- _Do this_
Reproduce exactly the lines from the one containing "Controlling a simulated" down to the one containing "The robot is", including both of those lines, and nothing else.

################

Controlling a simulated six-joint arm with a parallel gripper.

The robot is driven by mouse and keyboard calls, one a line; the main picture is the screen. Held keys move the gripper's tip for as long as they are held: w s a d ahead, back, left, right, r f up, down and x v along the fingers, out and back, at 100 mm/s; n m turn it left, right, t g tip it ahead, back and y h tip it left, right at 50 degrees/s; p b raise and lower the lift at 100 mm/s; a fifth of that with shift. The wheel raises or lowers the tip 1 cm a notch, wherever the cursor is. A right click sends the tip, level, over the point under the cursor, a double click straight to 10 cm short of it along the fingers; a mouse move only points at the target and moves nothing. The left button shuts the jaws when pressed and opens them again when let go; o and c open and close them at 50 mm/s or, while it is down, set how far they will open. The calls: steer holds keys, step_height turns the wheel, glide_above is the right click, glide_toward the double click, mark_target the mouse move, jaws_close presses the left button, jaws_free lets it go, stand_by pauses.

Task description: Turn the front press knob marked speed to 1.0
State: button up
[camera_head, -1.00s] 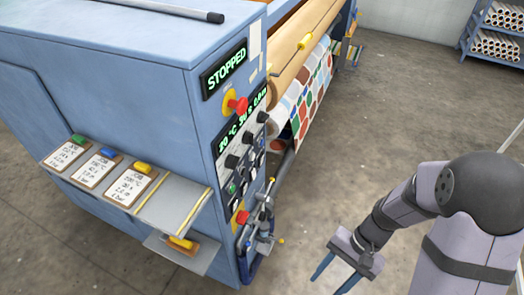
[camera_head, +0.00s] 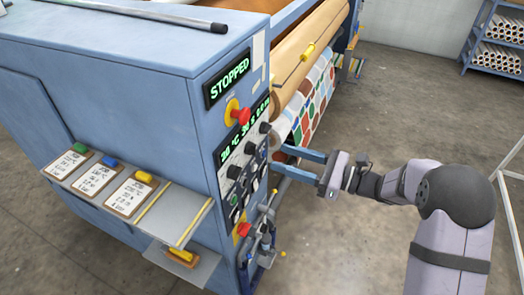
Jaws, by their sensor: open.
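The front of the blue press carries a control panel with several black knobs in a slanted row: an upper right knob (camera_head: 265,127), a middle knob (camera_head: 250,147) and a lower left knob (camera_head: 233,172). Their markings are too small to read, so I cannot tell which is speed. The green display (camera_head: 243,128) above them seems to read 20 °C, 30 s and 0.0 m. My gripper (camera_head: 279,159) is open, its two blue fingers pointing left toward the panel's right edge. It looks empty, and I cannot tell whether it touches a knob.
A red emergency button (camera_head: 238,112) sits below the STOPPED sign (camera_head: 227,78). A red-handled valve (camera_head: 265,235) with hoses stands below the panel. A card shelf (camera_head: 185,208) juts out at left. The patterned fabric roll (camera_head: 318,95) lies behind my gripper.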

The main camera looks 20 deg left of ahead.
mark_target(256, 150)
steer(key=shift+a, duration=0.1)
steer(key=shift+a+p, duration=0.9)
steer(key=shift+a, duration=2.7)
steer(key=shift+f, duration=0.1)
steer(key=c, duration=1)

################

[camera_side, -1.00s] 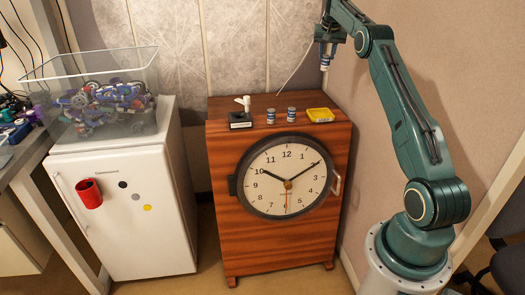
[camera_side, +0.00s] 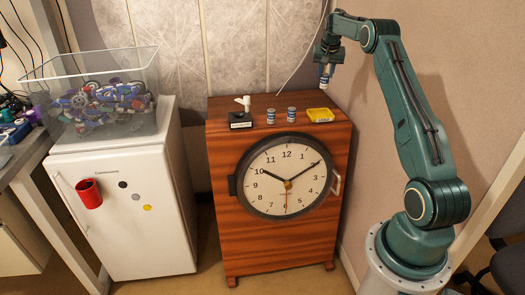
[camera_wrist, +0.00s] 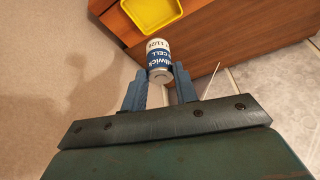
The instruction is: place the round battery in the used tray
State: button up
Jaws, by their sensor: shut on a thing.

################

- _Solution for this task_
Controlling a simulated six-joint arm with a parallel gripper.

The robot is driven by mouse and keyboard calls, one a line; the main picture is the screen. Held keys move the gripper's tip for as long as they are held: w s a d ahead, back, left, right, r f up, down and x v along the fingers, out and back, at 100 mm/s; n m turn it left, right, t g tip it ahead, back and y h tip it left, right at 50 degrees/s; p b raise and lower the lift at 100 mm/s; a fifth of that with shift. The wheel raises or lowers the tip 1 cm a notch, wherever the cursor is. A right click sends the tip, level, over the point under the cursor, a double click straight to 10 cm short of it along the fingers; a mouse move only points at the target and moves nothing. The left button shuts the jaws when pressed and opens them again when let go; o and c open and close them at 50 mm/s or, while it is down, set how far they will open. The calls: steer holds keys, step_height turns the wheel, glide_above is the right click, glide_toward the double click, mark_target the mouse move, jaws_close presses the left button, jaws_free lets it go, stand_by pauses.

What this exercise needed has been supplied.